• _Exercise details_
Answer with nothing except the number of lines that contain the word "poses".

____________________

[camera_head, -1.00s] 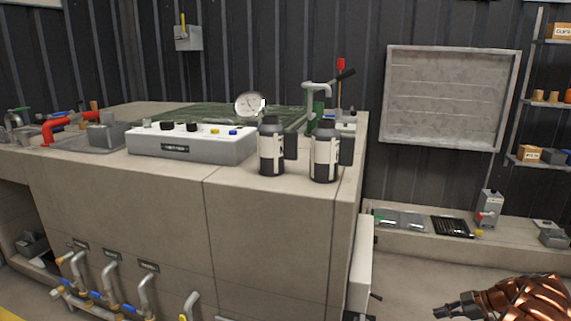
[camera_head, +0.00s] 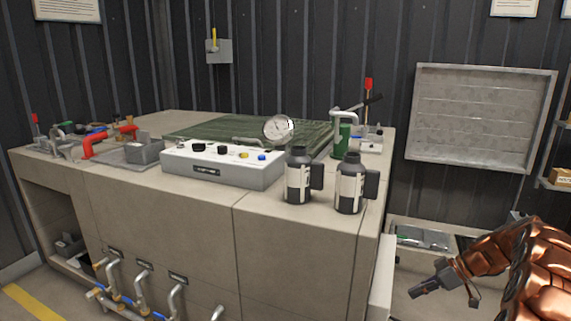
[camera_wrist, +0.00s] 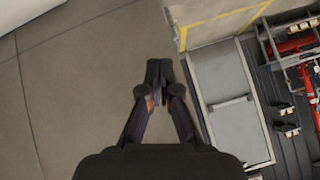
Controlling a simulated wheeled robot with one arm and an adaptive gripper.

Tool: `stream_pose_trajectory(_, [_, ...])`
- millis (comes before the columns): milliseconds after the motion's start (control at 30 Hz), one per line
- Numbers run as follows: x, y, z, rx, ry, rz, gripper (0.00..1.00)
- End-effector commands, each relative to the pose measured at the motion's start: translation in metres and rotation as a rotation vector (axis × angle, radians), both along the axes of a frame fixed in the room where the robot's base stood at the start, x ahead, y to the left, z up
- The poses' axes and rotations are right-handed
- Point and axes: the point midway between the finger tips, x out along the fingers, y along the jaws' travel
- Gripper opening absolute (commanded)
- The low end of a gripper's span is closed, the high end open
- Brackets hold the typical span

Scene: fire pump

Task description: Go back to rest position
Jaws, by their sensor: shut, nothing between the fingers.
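My gripper (camera_head: 425,288) is at the lower right in the head view, at the end of my copper-coloured arm. It is to the right of the large beige workbench (camera_head: 300,243) and apart from it. In the wrist view my gripper (camera_wrist: 158,68) points at the grey floor (camera_wrist: 75,80), with its fingertips together and nothing between them.
On the workbench stand a white control box (camera_head: 225,165), two dark bottles (camera_head: 298,176) with pale labels, a round gauge (camera_head: 279,129) and a green hand pump (camera_head: 342,138). A low shelf (camera_head: 400,222) runs along the back wall. Pipes (camera_head: 143,282) stick out of the bench front.

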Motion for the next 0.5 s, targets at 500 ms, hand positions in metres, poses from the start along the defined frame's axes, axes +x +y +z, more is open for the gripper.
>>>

____________________

• _The reply_
2